= Available data =
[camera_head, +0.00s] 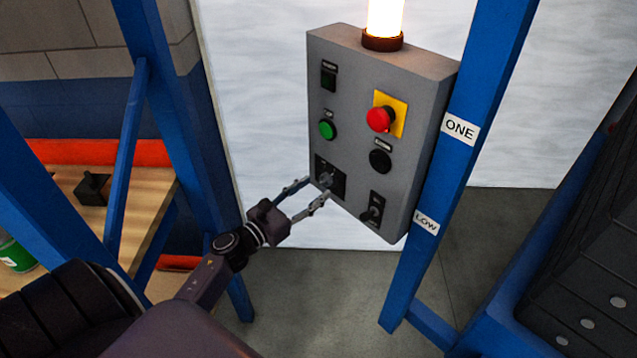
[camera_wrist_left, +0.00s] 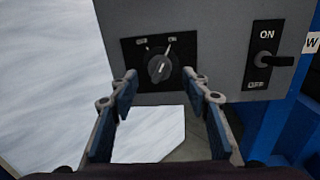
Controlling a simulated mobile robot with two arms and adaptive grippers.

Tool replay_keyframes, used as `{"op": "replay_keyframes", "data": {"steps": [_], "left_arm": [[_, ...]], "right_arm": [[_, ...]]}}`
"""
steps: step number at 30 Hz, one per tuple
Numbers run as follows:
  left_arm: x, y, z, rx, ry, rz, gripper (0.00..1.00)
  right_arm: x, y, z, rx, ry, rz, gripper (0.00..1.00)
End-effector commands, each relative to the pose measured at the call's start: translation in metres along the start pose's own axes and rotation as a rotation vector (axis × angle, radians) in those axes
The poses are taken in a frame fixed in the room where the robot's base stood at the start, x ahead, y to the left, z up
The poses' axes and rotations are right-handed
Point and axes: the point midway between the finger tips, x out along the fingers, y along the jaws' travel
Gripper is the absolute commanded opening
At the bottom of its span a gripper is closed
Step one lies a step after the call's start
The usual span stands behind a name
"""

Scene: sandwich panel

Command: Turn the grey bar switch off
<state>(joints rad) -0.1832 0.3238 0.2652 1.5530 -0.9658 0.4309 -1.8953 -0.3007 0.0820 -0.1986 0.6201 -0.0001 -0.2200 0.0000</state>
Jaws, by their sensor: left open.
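The grey bar switch (camera_wrist_left: 160,67) is a rotary knob on a black plate. In the left wrist view its bar tilts up and a little right, with small label marks above it that I cannot read. In the head view the switch (camera_head: 327,176) is at the lower left of the grey panel box (camera_head: 408,128), partly hidden by my fingers. My left gripper (camera_head: 316,187) is open, one finger to each side of the knob. In the left wrist view gaps show between both fingertips and the knob. My right gripper is not in view.
A black ON/OFF lever switch (camera_wrist_left: 272,60) is right of the knob. Above are a green button (camera_head: 327,130), a red emergency button (camera_head: 380,119) and a lit lamp (camera_head: 385,18). Blue posts (camera_head: 455,150) stand beside the panel. A wooden bench (camera_head: 140,205) is at left.

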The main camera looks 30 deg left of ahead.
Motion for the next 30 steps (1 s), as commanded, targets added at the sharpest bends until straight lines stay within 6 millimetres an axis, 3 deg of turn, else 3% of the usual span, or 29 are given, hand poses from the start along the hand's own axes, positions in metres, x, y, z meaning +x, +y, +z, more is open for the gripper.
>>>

= Stated goal =
Extract the full listing exactly, with the pictures left out.

= Result for this task =
[camera_head, +0.00s] 
[camera_wrist_left, +0.00s] 
Controlling a simulated mobile robot with two arms and adaptive grippers.

Tool replay_keyframes, used as `{"op": "replay_keyframes", "data": {"steps": [_], "left_arm": [[_, ...]], "right_arm": [[_, ...]]}}`
"""
steps: step number at 30 Hz, one per tuple
Numbers run as follows:
  left_arm: x, y, z, rx, ry, rz, gripper (0.00..1.00)
  right_arm: x, y, z, rx, ry, rz, gripper (0.00..1.00)
End-effector commands, each relative to the pose measured at the call's start: translation in metres along the start pose's own axes and rotation as a rotation vector (axis × angle, radians) in those axes
The poses are taken in a frame fixed in the room where the robot's base stood at the start, x ahead, y to the left, z up
The poses' axes and rotations are right-handed
Point and axes: the point midway between the finger tips, x out along the fingers, y along the jaws' travel
Gripper is the absolute commanded opening
At the bottom of its span a gripper is closed
Step one lies a step after the call's start
The usual span stands behind a name
"""

Scene: sandwich panel

Command: Turn the grey bar switch off
<state>(joints rad) -0.1832 0.3238 0.2652 1.5530 -0.9658 0.4309 -1.8953 -0.3007 0.0820 -0.1986 0.6201 -0.0001 -0.2200 0.0000</state>
Jaws, by their sensor: left open.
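The grey bar switch (camera_wrist_left: 160,67) is a rotary knob on a black plate. In the left wrist view its bar tilts up and a little right, with small label marks above it that I cannot read. In the head view the switch (camera_head: 327,176) is at the lower left of the grey panel box (camera_head: 408,128), partly hidden by my fingers. My left gripper (camera_head: 316,187) is open, one finger to each side of the knob. In the left wrist view gaps show between both fingertips and the knob. My right gripper is not in view.
A black ON/OFF lever switch (camera_wrist_left: 272,60) is right of the knob. Above are a green button (camera_head: 327,130), a red emergency button (camera_head: 380,119) and a lit lamp (camera_head: 385,18). Blue posts (camera_head: 455,150) stand beside the panel. A wooden bench (camera_head: 140,205) is at left.

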The main camera looks 30 deg left of ahead.
Motion for the next 30 steps (1 s), as commanded, targets added at the sharpest bends until straight lines stay within 6 millimetres an axis, 3 deg of turn, else 3% of the usual span, or 29 are given, hand poses from the start along the hand's own axes, positions in metres, x, y, z meaning +x, +y, +z, more is open for the gripper.
>>>

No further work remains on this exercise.